## REQUIRED TASK
Copy only what runs from the line containing "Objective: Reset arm" through the end of the material below, line for line, with both ends included.

## RECORDS FOR THE EXERCISE
+--

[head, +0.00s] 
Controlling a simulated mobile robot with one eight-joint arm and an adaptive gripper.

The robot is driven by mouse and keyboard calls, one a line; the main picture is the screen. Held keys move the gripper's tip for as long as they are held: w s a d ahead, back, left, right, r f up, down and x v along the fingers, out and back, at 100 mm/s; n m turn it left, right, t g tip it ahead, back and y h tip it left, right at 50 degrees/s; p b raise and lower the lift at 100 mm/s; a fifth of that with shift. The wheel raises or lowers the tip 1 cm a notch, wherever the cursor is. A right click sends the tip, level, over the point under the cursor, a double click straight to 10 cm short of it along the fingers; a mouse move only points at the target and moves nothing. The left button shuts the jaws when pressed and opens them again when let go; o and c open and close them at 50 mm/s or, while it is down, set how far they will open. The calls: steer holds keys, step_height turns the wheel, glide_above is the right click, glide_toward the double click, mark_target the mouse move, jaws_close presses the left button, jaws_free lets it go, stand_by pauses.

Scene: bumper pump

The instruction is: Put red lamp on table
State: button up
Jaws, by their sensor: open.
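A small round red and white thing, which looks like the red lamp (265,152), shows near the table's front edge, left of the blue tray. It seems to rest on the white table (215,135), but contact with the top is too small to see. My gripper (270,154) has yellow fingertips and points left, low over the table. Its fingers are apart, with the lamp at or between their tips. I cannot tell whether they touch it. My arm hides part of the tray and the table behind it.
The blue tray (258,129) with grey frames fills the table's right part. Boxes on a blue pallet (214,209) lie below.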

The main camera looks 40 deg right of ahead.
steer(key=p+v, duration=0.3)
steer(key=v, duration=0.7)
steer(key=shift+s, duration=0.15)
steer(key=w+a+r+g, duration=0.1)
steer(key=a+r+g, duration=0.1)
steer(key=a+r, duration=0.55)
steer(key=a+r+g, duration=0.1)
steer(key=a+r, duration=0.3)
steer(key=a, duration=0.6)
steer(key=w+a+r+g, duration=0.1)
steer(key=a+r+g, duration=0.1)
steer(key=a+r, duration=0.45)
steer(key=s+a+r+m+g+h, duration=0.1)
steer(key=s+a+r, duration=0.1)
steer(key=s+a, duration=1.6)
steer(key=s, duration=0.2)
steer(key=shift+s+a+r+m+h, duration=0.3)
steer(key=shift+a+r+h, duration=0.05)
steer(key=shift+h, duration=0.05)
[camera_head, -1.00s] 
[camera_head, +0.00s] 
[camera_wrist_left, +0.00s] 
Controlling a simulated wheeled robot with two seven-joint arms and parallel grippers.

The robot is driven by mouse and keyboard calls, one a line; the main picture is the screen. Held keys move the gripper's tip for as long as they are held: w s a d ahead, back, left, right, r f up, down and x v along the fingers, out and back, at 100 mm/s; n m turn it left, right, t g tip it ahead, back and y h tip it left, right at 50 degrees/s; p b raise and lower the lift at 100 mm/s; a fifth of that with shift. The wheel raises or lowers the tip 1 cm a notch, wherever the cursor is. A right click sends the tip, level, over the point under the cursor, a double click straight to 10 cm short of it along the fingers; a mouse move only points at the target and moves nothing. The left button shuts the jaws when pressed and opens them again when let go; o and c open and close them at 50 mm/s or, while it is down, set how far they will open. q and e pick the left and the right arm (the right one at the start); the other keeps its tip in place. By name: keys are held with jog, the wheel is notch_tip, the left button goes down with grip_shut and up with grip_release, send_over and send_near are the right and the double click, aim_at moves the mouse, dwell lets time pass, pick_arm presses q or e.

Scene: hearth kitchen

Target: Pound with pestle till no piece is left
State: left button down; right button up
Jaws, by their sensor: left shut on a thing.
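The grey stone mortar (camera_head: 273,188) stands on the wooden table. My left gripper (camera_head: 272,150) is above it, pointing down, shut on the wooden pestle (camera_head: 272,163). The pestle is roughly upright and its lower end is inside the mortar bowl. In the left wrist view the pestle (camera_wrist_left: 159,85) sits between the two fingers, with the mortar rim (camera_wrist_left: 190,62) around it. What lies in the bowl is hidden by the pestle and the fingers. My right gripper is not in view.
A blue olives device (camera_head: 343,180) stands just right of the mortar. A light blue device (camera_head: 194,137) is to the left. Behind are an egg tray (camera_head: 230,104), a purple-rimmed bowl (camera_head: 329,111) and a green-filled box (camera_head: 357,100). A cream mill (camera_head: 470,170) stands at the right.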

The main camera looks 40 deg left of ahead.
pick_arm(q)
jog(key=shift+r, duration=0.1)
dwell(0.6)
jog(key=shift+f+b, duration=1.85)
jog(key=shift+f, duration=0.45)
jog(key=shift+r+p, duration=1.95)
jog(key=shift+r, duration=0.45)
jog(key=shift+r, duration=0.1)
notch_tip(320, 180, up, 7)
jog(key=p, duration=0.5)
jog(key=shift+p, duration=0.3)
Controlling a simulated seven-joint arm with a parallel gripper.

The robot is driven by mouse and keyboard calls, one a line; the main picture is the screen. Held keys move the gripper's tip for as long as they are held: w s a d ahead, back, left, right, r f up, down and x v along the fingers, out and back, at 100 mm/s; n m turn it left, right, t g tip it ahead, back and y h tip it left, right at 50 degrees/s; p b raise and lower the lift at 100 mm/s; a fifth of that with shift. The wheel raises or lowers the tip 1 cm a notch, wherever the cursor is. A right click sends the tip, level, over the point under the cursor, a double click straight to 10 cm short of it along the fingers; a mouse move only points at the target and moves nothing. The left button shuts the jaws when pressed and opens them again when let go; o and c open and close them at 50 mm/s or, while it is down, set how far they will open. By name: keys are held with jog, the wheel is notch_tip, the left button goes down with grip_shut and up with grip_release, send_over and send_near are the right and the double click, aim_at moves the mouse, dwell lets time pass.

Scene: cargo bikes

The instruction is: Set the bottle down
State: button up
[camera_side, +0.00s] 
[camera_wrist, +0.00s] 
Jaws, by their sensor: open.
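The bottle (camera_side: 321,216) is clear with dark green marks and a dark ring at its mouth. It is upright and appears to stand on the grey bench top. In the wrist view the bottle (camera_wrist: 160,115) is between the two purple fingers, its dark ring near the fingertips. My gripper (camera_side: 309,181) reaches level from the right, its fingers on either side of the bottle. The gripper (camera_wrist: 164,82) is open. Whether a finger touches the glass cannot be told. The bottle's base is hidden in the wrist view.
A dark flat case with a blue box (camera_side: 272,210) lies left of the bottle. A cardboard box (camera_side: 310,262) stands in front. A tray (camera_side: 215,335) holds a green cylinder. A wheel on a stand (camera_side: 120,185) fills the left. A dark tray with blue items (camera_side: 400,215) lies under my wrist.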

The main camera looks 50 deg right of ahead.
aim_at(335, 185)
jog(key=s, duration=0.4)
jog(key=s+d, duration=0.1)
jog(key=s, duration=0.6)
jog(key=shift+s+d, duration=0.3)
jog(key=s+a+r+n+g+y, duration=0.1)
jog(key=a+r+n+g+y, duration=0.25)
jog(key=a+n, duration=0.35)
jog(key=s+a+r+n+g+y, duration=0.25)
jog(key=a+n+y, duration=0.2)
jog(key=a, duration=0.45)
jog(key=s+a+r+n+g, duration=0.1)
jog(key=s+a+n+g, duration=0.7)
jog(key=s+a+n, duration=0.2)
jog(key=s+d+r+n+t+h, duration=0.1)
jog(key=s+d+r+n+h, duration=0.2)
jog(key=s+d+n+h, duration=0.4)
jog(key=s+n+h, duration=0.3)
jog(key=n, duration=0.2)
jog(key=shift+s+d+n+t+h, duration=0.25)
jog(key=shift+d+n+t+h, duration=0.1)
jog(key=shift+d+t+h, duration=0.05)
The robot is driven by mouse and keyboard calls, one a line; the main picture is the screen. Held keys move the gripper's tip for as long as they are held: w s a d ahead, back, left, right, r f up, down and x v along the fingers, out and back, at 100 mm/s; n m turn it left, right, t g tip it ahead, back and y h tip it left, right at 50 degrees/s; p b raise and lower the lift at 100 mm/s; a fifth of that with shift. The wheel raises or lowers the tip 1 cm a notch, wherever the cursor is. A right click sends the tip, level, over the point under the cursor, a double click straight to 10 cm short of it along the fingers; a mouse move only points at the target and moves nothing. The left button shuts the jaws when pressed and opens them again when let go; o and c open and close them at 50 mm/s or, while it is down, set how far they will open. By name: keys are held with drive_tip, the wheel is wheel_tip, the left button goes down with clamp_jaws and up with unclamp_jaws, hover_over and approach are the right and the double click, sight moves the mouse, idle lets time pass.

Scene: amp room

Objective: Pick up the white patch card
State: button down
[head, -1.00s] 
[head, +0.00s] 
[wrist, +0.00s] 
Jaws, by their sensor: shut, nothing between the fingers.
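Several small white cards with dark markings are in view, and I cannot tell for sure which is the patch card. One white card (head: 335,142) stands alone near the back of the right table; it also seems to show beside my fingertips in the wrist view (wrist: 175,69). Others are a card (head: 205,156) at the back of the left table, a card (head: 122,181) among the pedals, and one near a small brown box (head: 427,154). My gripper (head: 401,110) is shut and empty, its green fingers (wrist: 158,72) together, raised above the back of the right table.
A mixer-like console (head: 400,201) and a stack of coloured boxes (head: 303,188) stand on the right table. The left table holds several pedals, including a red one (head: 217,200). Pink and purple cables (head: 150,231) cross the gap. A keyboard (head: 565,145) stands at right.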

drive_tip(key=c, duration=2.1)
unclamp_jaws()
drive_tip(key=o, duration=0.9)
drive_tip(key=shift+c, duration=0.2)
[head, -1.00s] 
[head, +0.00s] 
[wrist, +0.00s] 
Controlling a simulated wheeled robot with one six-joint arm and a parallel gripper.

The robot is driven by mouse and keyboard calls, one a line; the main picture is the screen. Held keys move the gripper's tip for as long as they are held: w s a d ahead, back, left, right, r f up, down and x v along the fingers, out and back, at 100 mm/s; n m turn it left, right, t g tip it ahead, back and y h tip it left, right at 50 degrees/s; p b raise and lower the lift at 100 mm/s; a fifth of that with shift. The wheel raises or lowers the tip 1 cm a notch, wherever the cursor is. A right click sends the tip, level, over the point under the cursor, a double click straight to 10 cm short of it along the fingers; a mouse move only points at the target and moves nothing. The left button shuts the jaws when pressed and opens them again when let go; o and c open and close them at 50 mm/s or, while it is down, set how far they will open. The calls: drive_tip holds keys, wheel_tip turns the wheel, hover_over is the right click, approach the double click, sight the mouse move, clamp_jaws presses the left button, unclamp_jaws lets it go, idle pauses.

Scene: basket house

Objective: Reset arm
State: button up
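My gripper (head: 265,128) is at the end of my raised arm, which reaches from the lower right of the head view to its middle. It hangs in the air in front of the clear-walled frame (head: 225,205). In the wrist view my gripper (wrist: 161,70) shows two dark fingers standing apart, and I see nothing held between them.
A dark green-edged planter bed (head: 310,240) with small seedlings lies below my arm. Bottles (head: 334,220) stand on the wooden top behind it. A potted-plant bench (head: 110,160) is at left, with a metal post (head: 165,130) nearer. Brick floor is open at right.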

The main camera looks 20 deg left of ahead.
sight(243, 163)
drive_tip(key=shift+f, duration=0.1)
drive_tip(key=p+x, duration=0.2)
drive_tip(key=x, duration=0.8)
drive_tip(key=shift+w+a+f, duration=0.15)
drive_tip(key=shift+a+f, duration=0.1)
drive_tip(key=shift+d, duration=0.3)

+--

## RESULT OF THE EXERCISE
Objective: Reset arm
State: button up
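My gripper (head: 265,128) is at the end of my raised arm, which reaches from the lower right of the head view to its middle. It hangs in the air in front of the clear-walled frame (head: 225,205). In the wrist view my gripper (wrist: 161,70) shows two dark fingers standing apart, and I see nothing held between them.
A dark green-edged planter bed (head: 310,240) with small seedlings lies below my arm. Bottles (head: 334,220) stand on the wooden top behind it. A potted-plant bench (head: 110,160) is at left, with a metal post (head: 165,130) nearer. Brick floor is open at right.

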The main camera looks 20 deg left of ahead.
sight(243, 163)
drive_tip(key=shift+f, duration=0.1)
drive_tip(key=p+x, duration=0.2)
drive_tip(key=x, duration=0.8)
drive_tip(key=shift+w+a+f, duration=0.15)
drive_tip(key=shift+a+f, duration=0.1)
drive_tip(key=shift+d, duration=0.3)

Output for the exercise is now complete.